Following further submissions, the consultation period was extended to 7 November 2011. JAG has indicated changes are to be made. The SRA recently announced they intend to roll out the scheme in April 2012 (on what basis is unclear) and conduct a full impact assessment before then.   SRA considers that some changes to the scheme are necessary to avoid ?unintended consequences?:  

  • Youth court cases to revert to level 1;
  • Crown court requirement of active trial advocacy to be reconsidered; 
  • Distribution of cases between levels 2, 3 and 4 to be reviewed, to ensure no reservation of work to inappropriately high levels;
  • Roll-out initially voluntary from April 2012;
  • Roll-out by circuits;
  • SRA to conduct evidence-gathering exercise to ascertain potential impact on practice type.
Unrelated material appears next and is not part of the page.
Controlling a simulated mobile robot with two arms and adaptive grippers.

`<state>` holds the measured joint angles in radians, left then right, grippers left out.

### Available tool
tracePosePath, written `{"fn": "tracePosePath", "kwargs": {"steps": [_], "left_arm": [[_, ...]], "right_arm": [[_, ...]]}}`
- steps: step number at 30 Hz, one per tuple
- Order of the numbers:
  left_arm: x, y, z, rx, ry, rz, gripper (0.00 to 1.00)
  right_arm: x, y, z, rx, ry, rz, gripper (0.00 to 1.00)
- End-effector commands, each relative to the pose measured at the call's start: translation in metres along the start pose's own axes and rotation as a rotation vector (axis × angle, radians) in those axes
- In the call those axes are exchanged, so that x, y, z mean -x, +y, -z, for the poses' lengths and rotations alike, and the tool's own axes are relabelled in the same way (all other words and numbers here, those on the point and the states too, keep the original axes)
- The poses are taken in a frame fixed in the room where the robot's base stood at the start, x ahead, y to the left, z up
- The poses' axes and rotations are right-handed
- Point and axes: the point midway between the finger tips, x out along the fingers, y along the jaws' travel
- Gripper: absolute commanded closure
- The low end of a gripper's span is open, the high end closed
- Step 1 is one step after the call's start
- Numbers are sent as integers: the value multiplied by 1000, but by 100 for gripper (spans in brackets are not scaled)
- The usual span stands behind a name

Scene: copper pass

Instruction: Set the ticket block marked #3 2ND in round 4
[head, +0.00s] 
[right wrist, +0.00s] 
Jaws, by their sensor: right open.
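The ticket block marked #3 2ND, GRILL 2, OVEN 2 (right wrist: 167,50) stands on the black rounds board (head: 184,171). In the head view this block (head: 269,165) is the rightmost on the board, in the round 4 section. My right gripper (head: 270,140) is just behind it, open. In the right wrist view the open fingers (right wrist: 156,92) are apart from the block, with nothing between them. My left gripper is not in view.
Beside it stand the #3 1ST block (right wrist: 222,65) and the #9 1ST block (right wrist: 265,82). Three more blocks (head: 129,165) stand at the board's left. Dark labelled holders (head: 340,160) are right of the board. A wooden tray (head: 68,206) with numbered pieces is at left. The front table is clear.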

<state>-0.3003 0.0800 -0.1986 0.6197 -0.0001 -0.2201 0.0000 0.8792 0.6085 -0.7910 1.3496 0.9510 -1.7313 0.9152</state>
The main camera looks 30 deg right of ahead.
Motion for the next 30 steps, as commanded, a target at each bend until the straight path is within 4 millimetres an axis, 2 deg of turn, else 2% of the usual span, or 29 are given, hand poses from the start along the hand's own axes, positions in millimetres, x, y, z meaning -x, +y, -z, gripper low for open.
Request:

At the time of writing, SAHCA, LCCSA and others are consulting with members on various further amendments, including removing the judicial evaluation component in the ?assessment centre? route; quality-assuring judicial evaluation before implementation; full pilot before implementation; and restructuring payment rates in accordance with QASA.

SRA and LSB have not shown that there is a need for QASA. If a quality assessment framework is required, it should be predicated on evidence-based research and be independent, objective, targeted and proportionate. It should also be fair, applying equally to all advocates, regardless of professional background. It should not discriminate on account of ethnicity, gender or practice-type. None of these criteria are currently met.    

The present scheme is deeply flawed. It may be unlawful. We have a choice about whether to engage with the regulators. For the time being we feel that it is sensible to do so, to continue to point out the many absurdities of the scheme to those specialist architects who claim to be blissfully unaware of them. When a final scheme is presented, a judgment can be made about the way ahead.